23 Lip 2016, Sob 0:55, PID: 560937
USiebie napisał(a):Nauczyłaś się tych rzeczy dzięki fobii, czy pomimo fobii.
Jak już pisałam, wydarzenia, które były dla mnie ciężkie do przeżycia, zostały "sprowokowane" przez moją fobię społeczną. Sądzę, że gdyby nie wydarzyły się, nie wyciągnęłabym z nich żadnych wniosków.
Cytat:"Gdybym ukształtowała się bez lęku społecznego, o wiele trudniej przychodziłaby mi umiejętność introspekcji."
Pewna jesteś? A może bez fobi też byś to wszystko osiągnęła plus coś jeszcze.

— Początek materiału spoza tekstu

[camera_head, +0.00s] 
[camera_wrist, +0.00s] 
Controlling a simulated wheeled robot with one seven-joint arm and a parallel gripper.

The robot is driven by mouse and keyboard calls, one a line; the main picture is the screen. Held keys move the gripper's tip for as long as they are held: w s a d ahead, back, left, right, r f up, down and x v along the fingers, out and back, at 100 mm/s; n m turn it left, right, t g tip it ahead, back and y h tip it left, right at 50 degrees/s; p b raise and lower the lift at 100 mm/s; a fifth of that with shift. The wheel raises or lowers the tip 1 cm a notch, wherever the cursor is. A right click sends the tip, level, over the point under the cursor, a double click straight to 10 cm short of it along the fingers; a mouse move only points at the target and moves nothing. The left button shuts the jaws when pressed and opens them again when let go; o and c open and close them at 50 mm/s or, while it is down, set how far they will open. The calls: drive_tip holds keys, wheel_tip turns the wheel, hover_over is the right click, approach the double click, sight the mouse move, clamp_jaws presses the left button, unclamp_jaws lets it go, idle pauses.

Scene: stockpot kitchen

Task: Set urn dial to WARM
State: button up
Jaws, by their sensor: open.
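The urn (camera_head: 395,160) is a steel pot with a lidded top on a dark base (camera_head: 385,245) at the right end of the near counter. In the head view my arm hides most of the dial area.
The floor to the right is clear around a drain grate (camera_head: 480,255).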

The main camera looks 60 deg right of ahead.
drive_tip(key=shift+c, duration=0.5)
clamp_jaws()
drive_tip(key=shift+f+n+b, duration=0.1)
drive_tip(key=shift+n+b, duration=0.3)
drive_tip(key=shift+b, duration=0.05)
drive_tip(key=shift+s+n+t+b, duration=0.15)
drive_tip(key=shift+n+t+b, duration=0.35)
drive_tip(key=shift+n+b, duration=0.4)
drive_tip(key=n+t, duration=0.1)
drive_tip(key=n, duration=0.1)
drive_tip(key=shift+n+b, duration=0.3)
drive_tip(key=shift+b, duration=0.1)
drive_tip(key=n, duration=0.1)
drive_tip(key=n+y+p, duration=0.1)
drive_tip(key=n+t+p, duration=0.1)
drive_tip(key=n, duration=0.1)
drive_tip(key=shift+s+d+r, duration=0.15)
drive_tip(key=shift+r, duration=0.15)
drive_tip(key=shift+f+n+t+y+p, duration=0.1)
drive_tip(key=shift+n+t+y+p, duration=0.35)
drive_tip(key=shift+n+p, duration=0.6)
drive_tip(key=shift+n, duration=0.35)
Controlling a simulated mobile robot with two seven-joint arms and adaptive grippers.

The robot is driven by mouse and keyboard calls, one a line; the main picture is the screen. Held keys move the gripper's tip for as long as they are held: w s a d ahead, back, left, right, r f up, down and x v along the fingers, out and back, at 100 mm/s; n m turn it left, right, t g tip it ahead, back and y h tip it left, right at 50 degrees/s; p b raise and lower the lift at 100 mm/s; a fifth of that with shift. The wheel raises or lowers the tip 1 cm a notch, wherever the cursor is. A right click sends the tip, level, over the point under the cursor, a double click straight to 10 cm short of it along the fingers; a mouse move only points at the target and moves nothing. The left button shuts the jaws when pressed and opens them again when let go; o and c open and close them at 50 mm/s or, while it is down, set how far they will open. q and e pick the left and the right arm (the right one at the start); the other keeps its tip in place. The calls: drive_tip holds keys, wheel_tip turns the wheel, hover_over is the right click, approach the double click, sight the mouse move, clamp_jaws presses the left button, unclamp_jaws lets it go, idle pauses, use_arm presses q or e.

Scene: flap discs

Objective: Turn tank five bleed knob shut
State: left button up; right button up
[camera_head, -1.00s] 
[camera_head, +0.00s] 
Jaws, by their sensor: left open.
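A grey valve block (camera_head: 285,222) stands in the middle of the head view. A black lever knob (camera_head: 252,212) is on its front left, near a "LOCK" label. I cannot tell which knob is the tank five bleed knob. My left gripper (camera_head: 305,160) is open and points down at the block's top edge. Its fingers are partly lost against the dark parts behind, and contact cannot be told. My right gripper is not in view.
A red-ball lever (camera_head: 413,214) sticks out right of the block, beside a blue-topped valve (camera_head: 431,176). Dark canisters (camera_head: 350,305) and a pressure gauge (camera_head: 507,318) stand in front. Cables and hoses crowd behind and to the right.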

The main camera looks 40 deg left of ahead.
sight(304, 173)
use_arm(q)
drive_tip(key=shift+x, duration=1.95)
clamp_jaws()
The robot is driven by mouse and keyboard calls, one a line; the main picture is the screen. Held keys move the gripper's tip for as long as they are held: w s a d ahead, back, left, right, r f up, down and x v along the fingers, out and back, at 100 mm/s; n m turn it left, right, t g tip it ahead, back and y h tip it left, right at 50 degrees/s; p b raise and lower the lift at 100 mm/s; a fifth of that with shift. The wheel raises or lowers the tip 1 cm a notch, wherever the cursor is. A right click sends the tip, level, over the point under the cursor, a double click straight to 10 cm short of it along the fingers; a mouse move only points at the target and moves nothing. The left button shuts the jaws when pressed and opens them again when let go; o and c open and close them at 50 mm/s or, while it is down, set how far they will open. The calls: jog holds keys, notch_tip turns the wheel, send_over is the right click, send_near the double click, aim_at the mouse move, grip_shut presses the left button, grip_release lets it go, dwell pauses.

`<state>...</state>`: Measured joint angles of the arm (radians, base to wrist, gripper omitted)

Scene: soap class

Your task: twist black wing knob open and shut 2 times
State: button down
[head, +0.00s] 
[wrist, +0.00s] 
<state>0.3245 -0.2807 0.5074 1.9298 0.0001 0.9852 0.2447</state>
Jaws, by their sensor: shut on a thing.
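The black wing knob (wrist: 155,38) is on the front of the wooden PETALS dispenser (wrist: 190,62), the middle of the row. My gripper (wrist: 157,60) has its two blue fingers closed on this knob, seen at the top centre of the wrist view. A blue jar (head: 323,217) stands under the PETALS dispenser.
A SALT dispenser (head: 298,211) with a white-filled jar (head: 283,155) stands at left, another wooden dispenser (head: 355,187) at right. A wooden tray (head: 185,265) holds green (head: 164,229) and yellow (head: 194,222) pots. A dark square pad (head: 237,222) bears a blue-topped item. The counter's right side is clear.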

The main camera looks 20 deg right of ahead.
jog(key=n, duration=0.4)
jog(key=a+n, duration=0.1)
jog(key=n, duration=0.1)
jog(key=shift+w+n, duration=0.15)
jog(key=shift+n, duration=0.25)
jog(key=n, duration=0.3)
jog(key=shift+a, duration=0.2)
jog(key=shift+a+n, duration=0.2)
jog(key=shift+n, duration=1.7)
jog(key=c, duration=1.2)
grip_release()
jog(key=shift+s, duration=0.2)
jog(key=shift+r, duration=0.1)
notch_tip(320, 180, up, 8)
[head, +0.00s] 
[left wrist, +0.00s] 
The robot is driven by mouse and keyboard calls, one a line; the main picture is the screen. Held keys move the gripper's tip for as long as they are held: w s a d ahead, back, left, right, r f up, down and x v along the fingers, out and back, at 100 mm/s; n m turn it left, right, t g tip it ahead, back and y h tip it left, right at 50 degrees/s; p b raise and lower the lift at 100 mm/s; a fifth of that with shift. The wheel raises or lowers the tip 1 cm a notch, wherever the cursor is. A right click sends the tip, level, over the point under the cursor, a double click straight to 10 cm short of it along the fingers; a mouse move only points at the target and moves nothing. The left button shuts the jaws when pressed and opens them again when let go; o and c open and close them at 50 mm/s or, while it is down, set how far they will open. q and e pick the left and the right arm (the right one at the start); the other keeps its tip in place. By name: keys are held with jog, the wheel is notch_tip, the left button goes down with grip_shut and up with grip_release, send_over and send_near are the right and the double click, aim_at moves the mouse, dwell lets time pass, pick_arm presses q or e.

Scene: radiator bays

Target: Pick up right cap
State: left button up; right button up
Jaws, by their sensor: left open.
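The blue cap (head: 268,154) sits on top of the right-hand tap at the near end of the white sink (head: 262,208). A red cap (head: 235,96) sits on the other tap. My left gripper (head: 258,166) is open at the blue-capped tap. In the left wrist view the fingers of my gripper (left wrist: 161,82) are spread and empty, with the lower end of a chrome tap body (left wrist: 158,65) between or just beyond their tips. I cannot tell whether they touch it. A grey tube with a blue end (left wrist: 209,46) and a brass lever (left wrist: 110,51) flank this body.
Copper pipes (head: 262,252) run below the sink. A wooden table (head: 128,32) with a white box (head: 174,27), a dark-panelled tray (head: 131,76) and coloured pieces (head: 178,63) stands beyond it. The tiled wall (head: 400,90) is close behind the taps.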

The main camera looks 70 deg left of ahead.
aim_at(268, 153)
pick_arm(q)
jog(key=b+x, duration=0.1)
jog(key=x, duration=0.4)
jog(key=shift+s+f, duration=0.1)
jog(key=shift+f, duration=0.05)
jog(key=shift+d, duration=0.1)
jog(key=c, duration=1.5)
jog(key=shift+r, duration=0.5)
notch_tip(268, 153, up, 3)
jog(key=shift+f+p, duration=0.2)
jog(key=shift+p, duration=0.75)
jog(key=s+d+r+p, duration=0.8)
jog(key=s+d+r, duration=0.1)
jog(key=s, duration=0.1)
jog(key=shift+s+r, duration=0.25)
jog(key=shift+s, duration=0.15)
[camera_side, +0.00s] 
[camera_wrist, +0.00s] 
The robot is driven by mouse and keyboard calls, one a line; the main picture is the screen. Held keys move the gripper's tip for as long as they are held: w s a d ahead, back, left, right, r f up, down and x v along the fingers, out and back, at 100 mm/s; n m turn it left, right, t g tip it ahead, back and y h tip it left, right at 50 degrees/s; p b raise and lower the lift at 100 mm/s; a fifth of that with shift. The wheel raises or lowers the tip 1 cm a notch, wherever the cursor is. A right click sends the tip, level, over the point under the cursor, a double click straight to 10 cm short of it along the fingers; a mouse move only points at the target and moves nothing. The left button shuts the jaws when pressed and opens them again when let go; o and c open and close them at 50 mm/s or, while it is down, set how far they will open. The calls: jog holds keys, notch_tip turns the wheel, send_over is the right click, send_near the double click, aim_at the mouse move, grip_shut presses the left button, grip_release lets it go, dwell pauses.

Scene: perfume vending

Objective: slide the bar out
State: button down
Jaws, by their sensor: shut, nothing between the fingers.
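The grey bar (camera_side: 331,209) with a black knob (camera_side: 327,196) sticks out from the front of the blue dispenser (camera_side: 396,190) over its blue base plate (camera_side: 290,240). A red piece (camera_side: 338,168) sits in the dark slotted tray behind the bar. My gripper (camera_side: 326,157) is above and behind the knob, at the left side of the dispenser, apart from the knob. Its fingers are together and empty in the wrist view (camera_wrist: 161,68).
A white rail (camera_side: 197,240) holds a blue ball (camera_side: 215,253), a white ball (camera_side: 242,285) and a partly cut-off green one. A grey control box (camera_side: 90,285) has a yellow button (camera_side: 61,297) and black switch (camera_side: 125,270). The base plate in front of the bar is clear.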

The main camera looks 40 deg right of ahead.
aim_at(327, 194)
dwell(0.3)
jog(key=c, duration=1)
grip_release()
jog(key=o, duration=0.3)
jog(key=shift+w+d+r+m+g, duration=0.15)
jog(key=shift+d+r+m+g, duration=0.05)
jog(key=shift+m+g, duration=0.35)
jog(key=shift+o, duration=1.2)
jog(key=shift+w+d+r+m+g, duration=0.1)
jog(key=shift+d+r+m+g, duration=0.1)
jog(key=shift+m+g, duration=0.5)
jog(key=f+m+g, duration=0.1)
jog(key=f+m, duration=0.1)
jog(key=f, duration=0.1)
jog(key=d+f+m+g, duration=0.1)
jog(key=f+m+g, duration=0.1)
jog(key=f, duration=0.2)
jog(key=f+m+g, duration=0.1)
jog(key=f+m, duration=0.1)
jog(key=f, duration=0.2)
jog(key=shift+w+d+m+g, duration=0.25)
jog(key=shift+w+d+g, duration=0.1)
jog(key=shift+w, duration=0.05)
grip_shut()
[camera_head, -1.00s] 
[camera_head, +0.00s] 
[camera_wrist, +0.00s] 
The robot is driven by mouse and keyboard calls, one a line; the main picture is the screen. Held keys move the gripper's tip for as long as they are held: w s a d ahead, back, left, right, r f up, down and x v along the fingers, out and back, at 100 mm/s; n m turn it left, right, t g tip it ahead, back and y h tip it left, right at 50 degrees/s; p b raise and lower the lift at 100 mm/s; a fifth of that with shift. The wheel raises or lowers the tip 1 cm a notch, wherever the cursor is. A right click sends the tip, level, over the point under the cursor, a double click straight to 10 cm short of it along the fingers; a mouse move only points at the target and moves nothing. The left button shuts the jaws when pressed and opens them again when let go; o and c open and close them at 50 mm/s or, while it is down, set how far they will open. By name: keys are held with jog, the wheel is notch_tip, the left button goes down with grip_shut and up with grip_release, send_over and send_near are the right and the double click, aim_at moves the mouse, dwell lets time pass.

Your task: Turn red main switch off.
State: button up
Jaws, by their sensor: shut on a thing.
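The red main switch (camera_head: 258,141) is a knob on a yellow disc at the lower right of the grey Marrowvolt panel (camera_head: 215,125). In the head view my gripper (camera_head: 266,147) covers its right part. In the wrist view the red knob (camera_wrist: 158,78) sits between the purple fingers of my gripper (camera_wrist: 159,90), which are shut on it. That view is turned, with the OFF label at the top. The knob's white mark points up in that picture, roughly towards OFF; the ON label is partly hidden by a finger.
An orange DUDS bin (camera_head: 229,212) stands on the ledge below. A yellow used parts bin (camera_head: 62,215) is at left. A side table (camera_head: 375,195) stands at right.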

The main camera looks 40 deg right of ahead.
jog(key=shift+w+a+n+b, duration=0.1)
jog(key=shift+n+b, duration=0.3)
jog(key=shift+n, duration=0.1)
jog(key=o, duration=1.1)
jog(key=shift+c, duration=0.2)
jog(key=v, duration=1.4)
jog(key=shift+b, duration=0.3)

Obserwowałam już z wielu ludzi. Z moich obserwacji wynika, że osoby o podobnym do mnie temperamencie, nie umieją dobrze panować nad swoimi emocjami. Fobia w pewnym sensie zmuszała mnie do radzenia sobie samej z trudnościami na tle psychologicznym(przez to na przykład, że wygadanie się komuś nie było dla mnie komfortowe). Także naturalną koleją rzeczy było wręcz przesadne skupianie się na swoim wnętrzu, co skutkowało nieumiejętnym prowadzeniem konwersacji. To są tylko obserwacje dotyczące członków rodziny i znajomych o podobnym do mnie charakterze, ale bez fobii społecznej.
Cytat:"Jednym z pierwszych wniosków który wyciągnęłam, było to, że ludzie są bardzo zróżnicowani wewnętrznie."
Naprawdę potrzebowałaś do tego fobii?
Moim przebojowym znajomym trudno jest zrozumieć, że istnieje coś takiego jak dualizm. Muszę tu doprecyzować, że znacznie wcześniej przyszło mi zrozumienie takiego stanu rzeczy, bo jak wiadomo dzieci z reguły bezkrytycznie wierzą drugiemu człowiekowi i często niesymultanicznie analizują jego intencje podczas komunikacji. Pamiętam jak w liceum(więc nie tak dawno), koleżanki(introwertyczki o dość spokojnym usposobieniu) robiły wielkie oczy dowiedziawszy się o tym, że naziści mogli być dobrymi mężami i ojcami.
Myślę, że gdyby nie doświadczenia spowodowanie przez moją fobię, na wiele rzeczy nie spoglądałabym krytycznie.